- [YOUR OBJECTIVE] Pictures stay out of the copy; restate everything else in the material exactly.

- [AVAILABLE DATA]
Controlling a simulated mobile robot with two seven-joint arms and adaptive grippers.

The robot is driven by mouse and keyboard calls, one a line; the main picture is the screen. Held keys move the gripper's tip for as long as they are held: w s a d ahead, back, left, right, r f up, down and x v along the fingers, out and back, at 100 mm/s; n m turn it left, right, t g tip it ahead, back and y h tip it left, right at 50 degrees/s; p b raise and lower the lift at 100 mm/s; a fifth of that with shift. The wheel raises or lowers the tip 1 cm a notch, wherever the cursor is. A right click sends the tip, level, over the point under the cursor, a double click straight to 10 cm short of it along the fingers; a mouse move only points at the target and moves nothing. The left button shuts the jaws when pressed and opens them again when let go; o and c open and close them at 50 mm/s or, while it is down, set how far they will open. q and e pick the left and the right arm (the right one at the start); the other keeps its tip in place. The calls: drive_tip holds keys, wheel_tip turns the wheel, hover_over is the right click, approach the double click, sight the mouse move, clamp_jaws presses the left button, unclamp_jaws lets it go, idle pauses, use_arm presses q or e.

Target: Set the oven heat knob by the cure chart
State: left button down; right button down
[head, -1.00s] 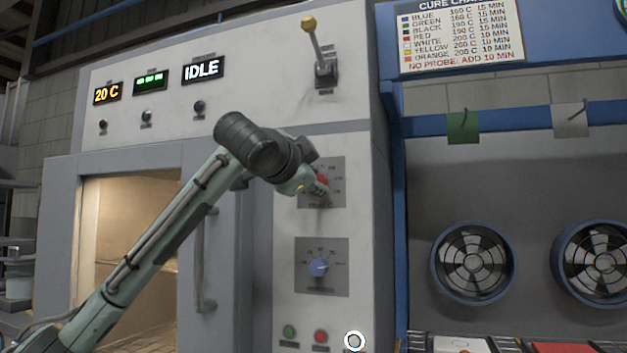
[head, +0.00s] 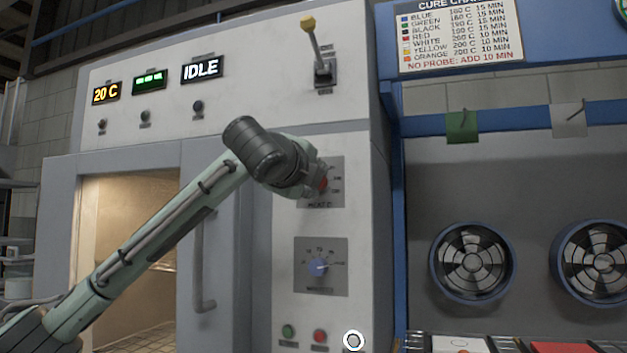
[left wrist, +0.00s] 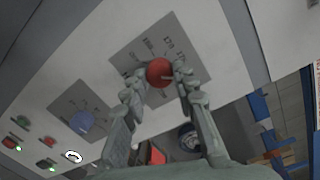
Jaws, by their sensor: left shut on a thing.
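The red heat knob (head: 323,183) sits on the upper dial plate of the oven panel, mostly hidden behind my arm in the head view. In the left wrist view the red knob (left wrist: 160,72) lies between the fingertips of my left gripper (left wrist: 158,84), which is shut on it. The numbers around the dial are partly readable, but the knob's pointer setting cannot be made out. The cure chart (head: 458,36) hangs at the top right, listing colours with temperatures and minutes. My right gripper is not in view.
A blue minutes knob (head: 318,267) sits below the heat dial. Green (head: 288,331) and red (head: 320,336) buttons are under it. The temperature display (head: 106,93) reads 20 C and the status display (head: 202,68) reads IDLE. A yellow-tipped lever (head: 315,45) stands above. The oven opening is left.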

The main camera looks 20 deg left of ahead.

- [ANSWER IN FULL]
Controlling a simulated mobile robot with two seven-joint arms and adaptive grippers.

The robot is driven by mouse and keyboard calls, one a line; the main picture is the screen. Held keys move the gripper's tip for as long as they are held: w s a d ahead, back, left, right, r f up, down and x v along the fingers, out and back, at 100 mm/s; n m turn it left, right, t g tip it ahead, back and y h tip it left, right at 50 degrees/s; p b raise and lower the lift at 100 mm/s; a fifth of that with shift. The wheel raises or lowers the tip 1 cm a notch, wherever the cursor is. A right click sends the tip, level, over the point under the cursor, a double click straight to 10 cm short of it along the fingers; a mouse move only points at the target and moves nothing. The left button shuts the jaws when pressed and opens them again when let go; o and c open and close them at 50 mm/s or, while it is down, set how far they will open. q and e pick the left and the right arm (the right one at the start); the other keeps its tip in place. The calls: drive_tip holds keys, wheel_tip turns the wheel, hover_over is the right click, approach the double click, sight the mouse move, clamp_jaws presses the left button, unclamp_jaws lets it go, idle pauses, use_arm presses q or e.

Target: Set the oven heat knob by the cure chart
State: left button down; right button down
[head, -1.00s] 
[head, +0.00s] 
[left wrist, +0.00s] 
Jaws, by their sensor: left shut on a thing.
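The red heat knob (head: 323,183) sits on the upper dial plate of the oven panel, mostly hidden behind my arm in the head view. In the left wrist view the red knob (left wrist: 160,72) lies between the fingertips of my left gripper (left wrist: 158,84), which is shut on it. The numbers around the dial are partly readable, but the knob's pointer setting cannot be made out. The cure chart (head: 458,36) hangs at the top right, listing colours with temperatures and minutes. My right gripper is not in view.
A blue minutes knob (head: 318,267) sits below the heat dial. Green (head: 288,331) and red (head: 320,336) buttons are under it. The temperature display (head: 106,93) reads 20 C and the status display (head: 202,68) reads IDLE. A yellow-tipped lever (head: 315,45) stands above. The oven opening is left.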

The main camera looks 20 deg left of ahead.

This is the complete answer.